After an exhaustive morning learning about coffee it was time for a relaxed lunch, before some serious hammock time before traveling back to Manizales. Much more restful than yesterday!

Sunday, November 26, 2017

Colombia day 16: Colombia high on the white(ish) stuff

That's right: we went in search of snow.
The 4.15am alarm seemed very early. Guess we need rest days like this to make us appreciate the cycling days all the more!
The part of Los Nevados park we were headed to can only be reached by some 3 hours of dirt road (more like offroad) driving. Along with the altitude gain and distinct gasoline fumes in the aging and abused Land Cruiser, we were all a bit bleary and weary before any hiking started! We were in a small group with 3 other English speakers - a mother and preteen daughters from Canada who moved to Colombia in August. Fascinating to hear their stories! (Dad is busy studying for Masters so they get out the way every weekend doing something fun). There were probably 10 jeeps heading up in all, the rest with domestic tourists I believe.
The drive up probably did have the best views of the day, both stunning and precarious roads on sheer mountain sides, and up towards the central range of volocanos we were heading towards. The most famous cones are relatively active so have an exclusion zone. Santa Isabel on the other hand hadn't ereupted for some 8000 years so odds were in our favour for a quiet trip.

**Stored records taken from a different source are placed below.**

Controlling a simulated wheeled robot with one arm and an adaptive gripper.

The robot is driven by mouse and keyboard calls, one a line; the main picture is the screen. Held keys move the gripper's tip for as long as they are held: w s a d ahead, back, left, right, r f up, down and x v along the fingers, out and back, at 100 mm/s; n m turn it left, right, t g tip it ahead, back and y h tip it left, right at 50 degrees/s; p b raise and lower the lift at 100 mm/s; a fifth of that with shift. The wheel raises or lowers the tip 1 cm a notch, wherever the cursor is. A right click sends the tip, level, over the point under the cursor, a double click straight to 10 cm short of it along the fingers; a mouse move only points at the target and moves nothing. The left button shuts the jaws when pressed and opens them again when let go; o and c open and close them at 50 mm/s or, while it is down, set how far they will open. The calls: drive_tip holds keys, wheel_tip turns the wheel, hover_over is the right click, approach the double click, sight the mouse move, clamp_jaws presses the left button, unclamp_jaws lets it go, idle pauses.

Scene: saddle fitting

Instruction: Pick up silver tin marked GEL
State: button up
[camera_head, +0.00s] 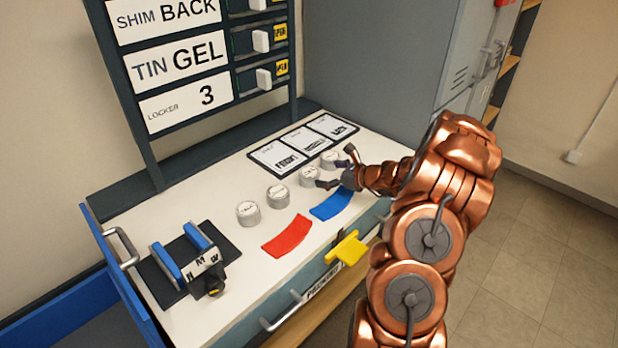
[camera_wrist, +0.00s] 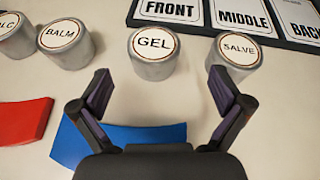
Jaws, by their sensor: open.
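The silver tin marked GEL (camera_wrist: 153,55) stands upright on the white worktop. It is third from the left in a row of silver tins, and in the head view (camera_head: 310,176) its label is too small to read. My gripper (camera_wrist: 160,82) is open and empty. In the wrist view the GEL tin is just ahead of the fingertips, roughly centred between them and not gripped. The right fingertip is close to the tin marked SALVE (camera_wrist: 236,54); whether they touch I cannot tell. My gripper also shows in the head view (camera_head: 335,168), beside the tins.
The BALM tin (camera_wrist: 66,43) and another tin (camera_head: 248,213) stand left of GEL. Red (camera_head: 287,236) and blue (camera_head: 332,204) patches lie in front. FRONT, MIDDLE and BACK panels (camera_head: 304,143) lie behind. A sign board (camera_head: 185,60) reads TIN GEL.

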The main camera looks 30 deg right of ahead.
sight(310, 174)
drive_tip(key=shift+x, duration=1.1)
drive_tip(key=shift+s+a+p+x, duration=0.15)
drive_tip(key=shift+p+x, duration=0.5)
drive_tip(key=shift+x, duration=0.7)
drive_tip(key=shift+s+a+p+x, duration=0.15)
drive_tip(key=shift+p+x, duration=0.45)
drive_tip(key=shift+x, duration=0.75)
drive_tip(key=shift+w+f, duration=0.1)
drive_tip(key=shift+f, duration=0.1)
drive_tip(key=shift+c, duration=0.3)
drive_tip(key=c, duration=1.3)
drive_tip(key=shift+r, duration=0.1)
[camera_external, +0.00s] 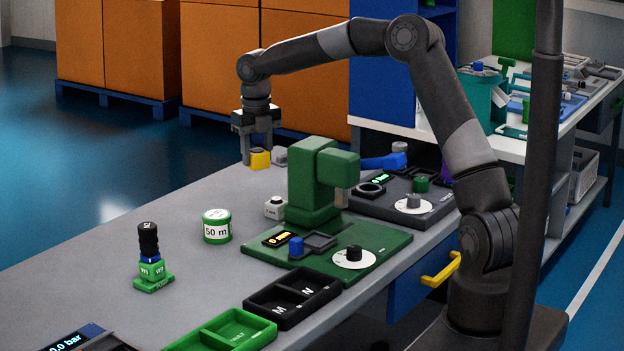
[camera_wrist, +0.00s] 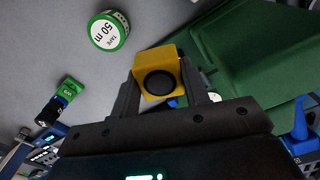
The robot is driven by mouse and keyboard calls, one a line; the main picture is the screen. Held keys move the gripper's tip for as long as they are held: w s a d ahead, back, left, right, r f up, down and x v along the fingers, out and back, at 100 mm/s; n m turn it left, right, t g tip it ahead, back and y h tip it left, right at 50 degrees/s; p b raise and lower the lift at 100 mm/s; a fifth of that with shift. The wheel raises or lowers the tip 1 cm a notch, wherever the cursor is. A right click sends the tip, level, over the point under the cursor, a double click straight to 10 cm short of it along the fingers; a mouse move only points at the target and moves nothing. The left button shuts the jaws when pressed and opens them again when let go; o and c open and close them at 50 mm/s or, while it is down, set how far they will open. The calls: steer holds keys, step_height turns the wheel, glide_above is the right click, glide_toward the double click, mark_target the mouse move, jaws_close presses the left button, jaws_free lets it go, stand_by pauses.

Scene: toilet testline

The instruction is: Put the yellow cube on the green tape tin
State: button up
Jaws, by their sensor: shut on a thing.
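The yellow cube (camera_external: 260,159) is between the fingers of my gripper (camera_external: 258,158), over the far left part of the grey bench. In the wrist view the yellow cube (camera_wrist: 160,72) shows a round black spot on the face toward the camera, and my gripper (camera_wrist: 162,84) is shut on it. The green tape tin (camera_external: 217,226) is a short round tin with a white band reading "50 m". It stands upright on the bench, nearer the external camera than the cube and apart from it. In the wrist view the tin (camera_wrist: 109,31) is at upper left, with nothing on its visible top.
A green machine (camera_external: 318,185) on a green base stands right of the tin. A small white block with a knob (camera_external: 274,207) is between them. A green stand with a black-topped stack (camera_external: 151,262) is at left. Bench around the tin (camera_external: 185,205) is clear.

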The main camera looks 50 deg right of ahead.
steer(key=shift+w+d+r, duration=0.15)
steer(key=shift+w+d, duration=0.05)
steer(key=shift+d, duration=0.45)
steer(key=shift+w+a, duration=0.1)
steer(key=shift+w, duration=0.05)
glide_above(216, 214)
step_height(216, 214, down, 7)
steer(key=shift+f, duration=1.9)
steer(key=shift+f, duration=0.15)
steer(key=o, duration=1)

This volcano is also home to Colombia's lowest glacier. 100 years ago Colombia had 19 glaciers, it's now down to just 6 and expects all of those to be gone in the next 20 years. Santa Isabel, being the lowest, is retreating fastest and won't last 10 more years. So we were fortunate to get chance to see it, or what's left of it.

The drive back down was equally tiring, riding in the Fume Cupboard as I'd now dubbed it. All the excitement brought out my annoying cough into a full blown cold, so tomorrow we'll take a much more restful rest day!